Of course, there is more to this than meets the eye – you expected me to say that – but this sounds like pretty shocking stuff, and in a week like the one we’ve all had, watching our politicians tear each other apart, and with no end in sight, we may not feel in the mood for such a tough message. It’s more love we need, not more hate.

I doubt whether Jesus’ first hearers found this any easier to hear than we do, so why does he say it?

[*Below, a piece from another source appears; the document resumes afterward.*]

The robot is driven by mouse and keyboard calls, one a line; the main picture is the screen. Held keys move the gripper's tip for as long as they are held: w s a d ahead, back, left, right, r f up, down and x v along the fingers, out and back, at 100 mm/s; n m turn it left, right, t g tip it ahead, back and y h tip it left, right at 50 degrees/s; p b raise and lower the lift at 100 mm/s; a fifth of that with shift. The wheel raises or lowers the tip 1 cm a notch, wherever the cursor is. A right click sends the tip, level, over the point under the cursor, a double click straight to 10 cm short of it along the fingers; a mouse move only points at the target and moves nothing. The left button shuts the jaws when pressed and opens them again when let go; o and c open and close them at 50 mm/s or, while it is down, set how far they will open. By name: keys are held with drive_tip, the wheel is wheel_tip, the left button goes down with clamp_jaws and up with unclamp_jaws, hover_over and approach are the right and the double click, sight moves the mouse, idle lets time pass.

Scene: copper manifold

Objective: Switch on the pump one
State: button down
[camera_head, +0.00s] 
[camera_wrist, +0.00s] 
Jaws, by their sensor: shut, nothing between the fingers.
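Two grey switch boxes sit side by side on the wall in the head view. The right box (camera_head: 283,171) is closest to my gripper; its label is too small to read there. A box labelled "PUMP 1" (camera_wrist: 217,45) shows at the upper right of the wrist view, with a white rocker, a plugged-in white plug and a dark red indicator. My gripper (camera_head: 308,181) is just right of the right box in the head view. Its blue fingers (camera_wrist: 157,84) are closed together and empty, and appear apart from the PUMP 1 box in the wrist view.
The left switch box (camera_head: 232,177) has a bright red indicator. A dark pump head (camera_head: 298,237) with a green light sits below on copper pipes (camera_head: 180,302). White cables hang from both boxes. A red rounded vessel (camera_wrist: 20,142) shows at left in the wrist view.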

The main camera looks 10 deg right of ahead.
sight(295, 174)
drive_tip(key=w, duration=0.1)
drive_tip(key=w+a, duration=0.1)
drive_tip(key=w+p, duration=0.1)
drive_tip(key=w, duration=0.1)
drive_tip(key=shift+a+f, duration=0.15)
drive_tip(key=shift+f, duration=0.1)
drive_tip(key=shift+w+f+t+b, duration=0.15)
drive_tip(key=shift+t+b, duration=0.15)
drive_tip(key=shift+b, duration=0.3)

“Large crowds were travelling with him,” Luke tells us. They were travelling with him, tagging along to see what he would do next. But Jesus knew perfectly well that many of this crowd were going to melt away when trouble came, as it inevitably would. You don’t have to be the Son of God to work that out. It’s what always happens when the Next Big Thing comes along, whether it is Greta Thunberg or the latest Soap star. They are pushed up onto a pedestal, whether they like it or not, the embodiment of our hopes and dreams, but rapidly knocked off again, or simply forgotten, when they don’t deliver the magic solution to our problems. The truth is, of course, that there are no quick fixes. It takes hard graft and steady commitment not just from one superstar, but from all of us, to see the changes we need, and even then, it will turn out to be more complicated than we hoped, with reverses and failures along the way. But that’s not the message we want to hear, because it means work and possibly suffering for us.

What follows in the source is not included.